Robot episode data

▬▬▬▬▬▬▬▬▬▬

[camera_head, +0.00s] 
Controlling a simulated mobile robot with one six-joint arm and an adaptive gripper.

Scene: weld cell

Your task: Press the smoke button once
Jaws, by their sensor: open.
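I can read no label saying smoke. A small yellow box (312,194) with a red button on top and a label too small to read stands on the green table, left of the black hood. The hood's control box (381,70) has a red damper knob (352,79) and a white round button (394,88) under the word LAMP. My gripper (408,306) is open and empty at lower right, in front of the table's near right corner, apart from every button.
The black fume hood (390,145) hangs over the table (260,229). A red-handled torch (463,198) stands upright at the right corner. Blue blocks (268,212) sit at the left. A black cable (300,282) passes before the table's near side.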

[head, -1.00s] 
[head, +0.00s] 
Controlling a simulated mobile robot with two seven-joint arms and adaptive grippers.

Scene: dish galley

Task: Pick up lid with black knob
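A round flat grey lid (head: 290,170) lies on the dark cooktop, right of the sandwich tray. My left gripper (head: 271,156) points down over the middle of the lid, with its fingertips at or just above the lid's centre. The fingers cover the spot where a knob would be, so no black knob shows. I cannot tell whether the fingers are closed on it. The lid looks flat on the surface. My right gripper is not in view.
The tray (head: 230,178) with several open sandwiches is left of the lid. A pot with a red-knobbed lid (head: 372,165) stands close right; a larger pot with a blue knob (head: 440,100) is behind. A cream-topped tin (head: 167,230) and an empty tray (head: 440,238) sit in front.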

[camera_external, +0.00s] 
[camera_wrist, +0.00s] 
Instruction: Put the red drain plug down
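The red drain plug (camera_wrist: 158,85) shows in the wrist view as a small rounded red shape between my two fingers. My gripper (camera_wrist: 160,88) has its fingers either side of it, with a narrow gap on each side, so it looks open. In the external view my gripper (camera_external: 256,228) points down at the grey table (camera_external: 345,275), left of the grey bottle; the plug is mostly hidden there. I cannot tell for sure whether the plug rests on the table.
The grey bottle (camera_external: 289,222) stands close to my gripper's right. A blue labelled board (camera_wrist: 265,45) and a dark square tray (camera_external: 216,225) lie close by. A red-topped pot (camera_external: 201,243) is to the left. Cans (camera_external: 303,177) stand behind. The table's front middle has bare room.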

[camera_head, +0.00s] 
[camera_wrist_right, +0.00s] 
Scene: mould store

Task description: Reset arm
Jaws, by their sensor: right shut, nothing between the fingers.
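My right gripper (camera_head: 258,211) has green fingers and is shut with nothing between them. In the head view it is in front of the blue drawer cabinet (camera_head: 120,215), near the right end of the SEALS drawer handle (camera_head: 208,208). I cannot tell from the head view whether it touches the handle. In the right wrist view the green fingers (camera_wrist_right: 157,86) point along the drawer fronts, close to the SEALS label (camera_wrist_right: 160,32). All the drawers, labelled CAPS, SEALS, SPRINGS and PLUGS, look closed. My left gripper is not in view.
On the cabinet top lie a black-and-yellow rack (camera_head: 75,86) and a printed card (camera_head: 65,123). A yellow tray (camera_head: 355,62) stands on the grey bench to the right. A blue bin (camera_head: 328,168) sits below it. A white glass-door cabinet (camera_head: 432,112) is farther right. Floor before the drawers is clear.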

▬▬▬▬▬▬▬▬▬▬

• [Do this]: Extract all of the data above without altering anything.

• [In response]:
[camera_head, +0.00s] 
Controlling a simulated mobile robot with one six-joint arm and an adaptive gripper.

Scene: weld cell

Your task: Press the smoke button once
Jaws, by their sensor: open.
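I can read no label saying smoke. A small yellow box (312,194) with a red button on top and a label too small to read stands on the green table, left of the black hood. The hood's control box (381,70) has a red damper knob (352,79) and a white round button (394,88) under the word LAMP. My gripper (408,306) is open and empty at lower right, in front of the table's near right corner, apart from every button.
The black fume hood (390,145) hangs over the table (260,229). A red-handled torch (463,198) stands upright at the right corner. Blue blocks (268,212) sit at the left. A black cable (300,282) passes before the table's near side.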

[head, -1.00s] 
[head, +0.00s] 
Controlling a simulated mobile robot with two seven-joint arms and adaptive grippers.

Scene: dish galley

Task: Pick up lid with black knob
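A round flat grey lid (head: 290,170) lies on the dark cooktop, right of the sandwich tray. My left gripper (head: 271,156) points down over the middle of the lid, with its fingertips at or just above the lid's centre. The fingers cover the spot where a knob would be, so no black knob shows. I cannot tell whether the fingers are closed on it. The lid looks flat on the surface. My right gripper is not in view.
The tray (head: 230,178) with several open sandwiches is left of the lid. A pot with a red-knobbed lid (head: 372,165) stands close right; a larger pot with a blue knob (head: 440,100) is behind. A cream-topped tin (head: 167,230) and an empty tray (head: 440,238) sit in front.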

[camera_external, +0.00s] 
[camera_wrist, +0.00s] 
Instruction: Put the red drain plug down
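The red drain plug (camera_wrist: 158,85) shows in the wrist view as a small rounded red shape between my two fingers. My gripper (camera_wrist: 160,88) has its fingers either side of it, with a narrow gap on each side, so it looks open. In the external view my gripper (camera_external: 256,228) points down at the grey table (camera_external: 345,275), left of the grey bottle; the plug is mostly hidden there. I cannot tell for sure whether the plug rests on the table.
The grey bottle (camera_external: 289,222) stands close to my gripper's right. A blue labelled board (camera_wrist: 265,45) and a dark square tray (camera_external: 216,225) lie close by. A red-topped pot (camera_external: 201,243) is to the left. Cans (camera_external: 303,177) stand behind. The table's front middle has bare room.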

[camera_head, +0.00s] 
[camera_wrist_right, +0.00s] 
Scene: mould store

Task description: Reset arm
Jaws, by their sensor: right shut, nothing between the fingers.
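My right gripper (camera_head: 258,211) has green fingers and is shut with nothing between them. In the head view it is in front of the blue drawer cabinet (camera_head: 120,215), near the right end of the SEALS drawer handle (camera_head: 208,208). I cannot tell from the head view whether it touches the handle. In the right wrist view the green fingers (camera_wrist_right: 157,86) point along the drawer fronts, close to the SEALS label (camera_wrist_right: 160,32). All the drawers, labelled CAPS, SEALS, SPRINGS and PLUGS, look closed. My left gripper is not in view.
On the cabinet top lie a black-and-yellow rack (camera_head: 75,86) and a printed card (camera_head: 65,123). A yellow tray (camera_head: 355,62) stands on the grey bench to the right. A blue bin (camera_head: 328,168) sits below it. A white glass-door cabinet (camera_head: 432,112) is farther right. Floor before the drawers is clear.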

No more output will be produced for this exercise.